WHAT YOU SHOULD DO =>
Only the lines from the start up to and including the line containing "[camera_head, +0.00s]" should be repeated, word for word.

——————

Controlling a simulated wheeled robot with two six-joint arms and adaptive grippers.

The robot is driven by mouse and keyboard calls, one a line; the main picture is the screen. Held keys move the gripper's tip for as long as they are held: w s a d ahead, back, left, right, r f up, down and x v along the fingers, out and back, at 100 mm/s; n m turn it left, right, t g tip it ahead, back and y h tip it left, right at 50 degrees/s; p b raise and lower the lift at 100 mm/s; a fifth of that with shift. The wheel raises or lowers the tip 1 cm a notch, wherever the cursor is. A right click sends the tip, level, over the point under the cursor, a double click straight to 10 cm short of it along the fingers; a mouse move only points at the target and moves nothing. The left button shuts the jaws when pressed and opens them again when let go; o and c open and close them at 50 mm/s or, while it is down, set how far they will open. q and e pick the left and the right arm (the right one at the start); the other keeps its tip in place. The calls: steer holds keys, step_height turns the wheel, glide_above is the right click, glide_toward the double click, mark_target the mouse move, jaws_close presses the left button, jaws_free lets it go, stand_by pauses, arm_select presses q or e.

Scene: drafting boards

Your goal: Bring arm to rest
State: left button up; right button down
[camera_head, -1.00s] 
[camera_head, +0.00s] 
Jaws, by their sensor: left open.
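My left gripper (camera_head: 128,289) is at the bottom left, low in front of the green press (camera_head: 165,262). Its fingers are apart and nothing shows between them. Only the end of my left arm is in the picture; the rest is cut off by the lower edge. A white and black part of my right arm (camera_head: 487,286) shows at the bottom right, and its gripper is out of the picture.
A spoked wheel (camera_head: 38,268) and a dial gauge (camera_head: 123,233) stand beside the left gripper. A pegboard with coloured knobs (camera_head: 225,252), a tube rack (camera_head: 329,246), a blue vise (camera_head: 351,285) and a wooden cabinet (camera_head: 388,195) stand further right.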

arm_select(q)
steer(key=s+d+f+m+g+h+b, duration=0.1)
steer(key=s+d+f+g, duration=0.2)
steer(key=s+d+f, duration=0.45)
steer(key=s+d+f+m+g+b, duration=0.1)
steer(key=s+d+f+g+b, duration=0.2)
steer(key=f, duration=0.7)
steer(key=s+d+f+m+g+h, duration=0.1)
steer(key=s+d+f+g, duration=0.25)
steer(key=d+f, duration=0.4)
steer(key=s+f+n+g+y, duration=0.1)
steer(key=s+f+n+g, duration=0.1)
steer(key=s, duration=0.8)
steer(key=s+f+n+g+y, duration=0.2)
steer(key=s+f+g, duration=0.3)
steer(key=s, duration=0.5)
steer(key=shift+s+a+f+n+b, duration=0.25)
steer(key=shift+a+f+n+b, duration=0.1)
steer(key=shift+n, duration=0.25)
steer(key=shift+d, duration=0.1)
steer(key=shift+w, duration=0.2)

——————

ANSWER TO THIS EXERCISE =>
Controlling a simulated wheeled robot with two six-joint arms and adaptive grippers.

The robot is driven by mouse and keyboard calls, one a line; the main picture is the screen. Held keys move the gripper's tip for as long as they are held: w s a d ahead, back, left, right, r f up, down and x v along the fingers, out and back, at 100 mm/s; n m turn it left, right, t g tip it ahead, back and y h tip it left, right at 50 degrees/s; p b raise and lower the lift at 100 mm/s; a fifth of that with shift. The wheel raises or lowers the tip 1 cm a notch, wherever the cursor is. A right click sends the tip, level, over the point under the cursor, a double click straight to 10 cm short of it along the fingers; a mouse move only points at the target and moves nothing. The left button shuts the jaws when pressed and opens them again when let go; o and c open and close them at 50 mm/s or, while it is down, set how far they will open. q and e pick the left and the right arm (the right one at the start); the other keeps its tip in place. The calls: steer holds keys, step_height turns the wheel, glide_above is the right click, glide_toward the double click, mark_target the mouse move, jaws_close presses the left button, jaws_free lets it go, stand_by pauses, arm_select presses q or e.

Scene: drafting boards

Your goal: Bring arm to rest
State: left button up; right button down
[camera_head, -1.00s] 
[camera_head, +0.00s] 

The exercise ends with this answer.